Marie-Noëlle RECOQUE-DESFONTAINES
Quand Jean Bernabé analysait une fable créole de François Marbot (1844)...

« Ecrire la domination » sous la direction de Gerry L’Etang et Corinne Mencé-Caster

Caraïbéditions-Université, 2016

 

Dans cet ouvrage collectif daté de 2016, les auteurs développent une réflexion scientifique sur différents modes de domination. Ils inscrivent leurs travaux dans le cadre des études décoloniales, lesquelles se différencient des études postcoloniales propres aux Etats Unis, dans la mesure où elles intègrent des penseurs caribéens comme Fanon ou Glissant. Corinne Mencé-Caster attire l’attention sur le fait que l’entreprise est difficile car « il n’est guère possible dans une telle démarche, de faire fi de la posture du sujet écrivant ». Les chercheurs sont à la fois ceux qui utilisent des savoirs et des concepts acquis auprès du « dominant » pour  déconstruire des discours, dont ils seraient à même de percevoir la dimension de « domination », sans cesser de se reconnaître eux-mêmes, de manière plus ou moins explicite, comme « dominés ». Parmi les auteurs ayant relevé le défi, on trouve l’universitaire, essayiste et linguiste martiniquais Jean Bernabé, décédé au mois d’avril 2017. Sa contribution s’intitule : « Les avatars de la domination coloniale et la formation des personnalités collectives guadeloupéenne, guyanaise et martiniquaise : contentieux et contrastes. »
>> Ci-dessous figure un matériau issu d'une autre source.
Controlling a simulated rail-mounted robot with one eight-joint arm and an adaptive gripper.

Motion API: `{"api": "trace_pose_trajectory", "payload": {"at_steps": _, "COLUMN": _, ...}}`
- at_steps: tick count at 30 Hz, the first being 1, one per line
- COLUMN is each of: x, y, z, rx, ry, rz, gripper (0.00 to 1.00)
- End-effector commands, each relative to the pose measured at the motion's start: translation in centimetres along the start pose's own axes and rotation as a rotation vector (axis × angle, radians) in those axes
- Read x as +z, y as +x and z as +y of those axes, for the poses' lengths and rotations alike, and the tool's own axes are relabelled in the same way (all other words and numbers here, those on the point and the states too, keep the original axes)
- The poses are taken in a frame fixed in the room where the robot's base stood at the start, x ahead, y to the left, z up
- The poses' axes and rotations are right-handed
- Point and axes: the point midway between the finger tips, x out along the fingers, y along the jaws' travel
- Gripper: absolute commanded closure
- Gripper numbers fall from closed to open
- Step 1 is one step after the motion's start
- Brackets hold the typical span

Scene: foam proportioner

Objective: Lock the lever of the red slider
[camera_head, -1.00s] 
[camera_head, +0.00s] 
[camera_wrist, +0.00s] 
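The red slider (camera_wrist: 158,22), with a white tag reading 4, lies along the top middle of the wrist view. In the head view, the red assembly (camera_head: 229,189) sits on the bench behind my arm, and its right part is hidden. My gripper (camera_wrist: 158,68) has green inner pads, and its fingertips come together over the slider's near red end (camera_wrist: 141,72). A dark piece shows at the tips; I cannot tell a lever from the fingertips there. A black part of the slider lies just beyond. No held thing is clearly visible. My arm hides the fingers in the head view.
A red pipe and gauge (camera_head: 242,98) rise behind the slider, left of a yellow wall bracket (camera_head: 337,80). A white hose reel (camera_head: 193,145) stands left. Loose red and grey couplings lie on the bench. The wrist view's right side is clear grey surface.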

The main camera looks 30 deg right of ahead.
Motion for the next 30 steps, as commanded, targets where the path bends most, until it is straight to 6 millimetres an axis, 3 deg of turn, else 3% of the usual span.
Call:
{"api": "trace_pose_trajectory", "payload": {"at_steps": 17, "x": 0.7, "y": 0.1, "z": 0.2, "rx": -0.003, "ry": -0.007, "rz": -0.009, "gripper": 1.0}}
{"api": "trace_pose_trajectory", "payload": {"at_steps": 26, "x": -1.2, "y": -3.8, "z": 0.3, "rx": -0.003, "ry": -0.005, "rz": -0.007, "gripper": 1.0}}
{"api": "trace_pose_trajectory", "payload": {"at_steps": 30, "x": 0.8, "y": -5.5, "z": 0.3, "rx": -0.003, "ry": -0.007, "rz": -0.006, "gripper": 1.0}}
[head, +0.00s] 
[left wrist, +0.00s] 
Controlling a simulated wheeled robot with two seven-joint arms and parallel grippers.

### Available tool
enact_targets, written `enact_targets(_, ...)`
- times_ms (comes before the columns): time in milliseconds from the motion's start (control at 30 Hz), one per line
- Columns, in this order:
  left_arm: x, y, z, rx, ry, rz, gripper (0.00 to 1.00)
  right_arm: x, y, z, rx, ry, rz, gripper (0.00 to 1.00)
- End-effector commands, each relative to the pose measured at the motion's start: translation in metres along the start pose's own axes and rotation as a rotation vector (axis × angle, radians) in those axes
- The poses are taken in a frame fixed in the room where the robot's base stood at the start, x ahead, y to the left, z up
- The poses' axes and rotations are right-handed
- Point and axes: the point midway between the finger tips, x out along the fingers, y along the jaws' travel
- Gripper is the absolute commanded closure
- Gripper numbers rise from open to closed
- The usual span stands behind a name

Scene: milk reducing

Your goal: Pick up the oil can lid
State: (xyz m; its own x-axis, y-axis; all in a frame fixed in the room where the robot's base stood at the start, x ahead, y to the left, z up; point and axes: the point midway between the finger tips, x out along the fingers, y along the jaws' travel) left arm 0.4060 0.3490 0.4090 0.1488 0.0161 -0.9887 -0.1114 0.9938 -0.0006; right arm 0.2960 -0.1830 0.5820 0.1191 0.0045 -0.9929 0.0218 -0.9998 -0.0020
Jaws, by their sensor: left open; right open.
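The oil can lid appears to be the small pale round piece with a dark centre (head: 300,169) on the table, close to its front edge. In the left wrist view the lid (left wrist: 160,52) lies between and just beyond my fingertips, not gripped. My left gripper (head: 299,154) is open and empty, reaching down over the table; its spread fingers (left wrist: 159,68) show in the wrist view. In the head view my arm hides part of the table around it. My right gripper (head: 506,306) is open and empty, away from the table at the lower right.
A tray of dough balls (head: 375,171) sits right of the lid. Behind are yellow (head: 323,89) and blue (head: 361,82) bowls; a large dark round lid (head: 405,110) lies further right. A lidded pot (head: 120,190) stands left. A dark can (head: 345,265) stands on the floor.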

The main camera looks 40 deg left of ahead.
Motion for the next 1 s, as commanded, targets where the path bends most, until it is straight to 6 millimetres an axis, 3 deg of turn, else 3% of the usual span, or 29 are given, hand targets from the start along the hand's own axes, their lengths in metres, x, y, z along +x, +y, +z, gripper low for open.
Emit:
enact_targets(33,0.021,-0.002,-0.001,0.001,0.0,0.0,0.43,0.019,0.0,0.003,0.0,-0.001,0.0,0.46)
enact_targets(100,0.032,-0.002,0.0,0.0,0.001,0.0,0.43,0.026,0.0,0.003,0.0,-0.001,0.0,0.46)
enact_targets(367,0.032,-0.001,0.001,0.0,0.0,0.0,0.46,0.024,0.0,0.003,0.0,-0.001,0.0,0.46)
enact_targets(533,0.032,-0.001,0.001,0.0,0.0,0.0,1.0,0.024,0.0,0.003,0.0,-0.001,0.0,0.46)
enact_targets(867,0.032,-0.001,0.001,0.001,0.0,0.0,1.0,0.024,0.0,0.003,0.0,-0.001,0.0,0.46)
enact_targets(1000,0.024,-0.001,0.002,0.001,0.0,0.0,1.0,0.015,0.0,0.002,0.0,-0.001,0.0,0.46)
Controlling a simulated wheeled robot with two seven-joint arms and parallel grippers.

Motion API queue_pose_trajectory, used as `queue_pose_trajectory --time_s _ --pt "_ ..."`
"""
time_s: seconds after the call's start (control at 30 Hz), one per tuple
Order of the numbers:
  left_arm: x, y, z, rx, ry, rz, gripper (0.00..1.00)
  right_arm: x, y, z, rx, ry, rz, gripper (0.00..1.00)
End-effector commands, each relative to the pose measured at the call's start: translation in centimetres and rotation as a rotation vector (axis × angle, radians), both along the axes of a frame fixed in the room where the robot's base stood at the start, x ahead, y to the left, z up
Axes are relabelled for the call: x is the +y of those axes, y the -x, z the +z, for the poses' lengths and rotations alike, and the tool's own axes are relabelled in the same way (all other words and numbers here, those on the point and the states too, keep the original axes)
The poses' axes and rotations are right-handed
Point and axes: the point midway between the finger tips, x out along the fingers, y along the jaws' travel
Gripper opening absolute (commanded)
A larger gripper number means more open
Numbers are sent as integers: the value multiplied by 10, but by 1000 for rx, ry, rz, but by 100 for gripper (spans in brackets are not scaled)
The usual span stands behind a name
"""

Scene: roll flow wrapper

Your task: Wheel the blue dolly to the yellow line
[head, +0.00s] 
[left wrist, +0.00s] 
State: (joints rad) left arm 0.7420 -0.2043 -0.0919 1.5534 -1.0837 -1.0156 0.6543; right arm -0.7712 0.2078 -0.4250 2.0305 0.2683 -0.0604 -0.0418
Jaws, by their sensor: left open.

L’auteur s’intéresse dans un premier temps à une fable créole « Les deux cafié » publiée en 1860 par Paul Baudot, un « Blanc-pays » guadeloupéen, Créole de la première génération (ses parents étant originaires de la Nièvre). Deux caféiers se rencontrent, l’un originaire de la Martinique, l’autre de la Guadeloupe. Ce dernier s’indigne car il fournit un excellent café vendu sous le label martiniquais considéré à tort,  en métropole, comme plus prestigieux. Pour Jean Bernabé « cette fable constitue une des premières attestations écrites de clivage Guadeloupe-Martinique ». Le Guadeloupéen y représente l’Etre et le Martiniquais, le Paraître. L’auteur explique les raisons historiques de cette opposition et après avoir analysé, par comparaison, les fables du Béké martiniquais Marbot, il note que ces dernières se révèlent autocentrées : « La Guadeloupe voit et nomme la Martinique pour la fustiger tandis que la Martinique ne semble pas accorder d’attention à l’île prétendue sœur ».

L’auteur brasse ensuite un certain nombre de concepts et notions qui interpellent. Il précise la différence entre l’identité « caractéristique immuable de l’individu » et la personnalité « attribut évolutif quoique spécifique » et dans cet ordre d’idée, il invite à substituer à la notion de « l’identité collective » celle de la « personnalité collective ». L’individu et le peuple ne doivent en rien être confondus, nous dit-il, au risque de verser dans le communautarisme et l’intégrisme.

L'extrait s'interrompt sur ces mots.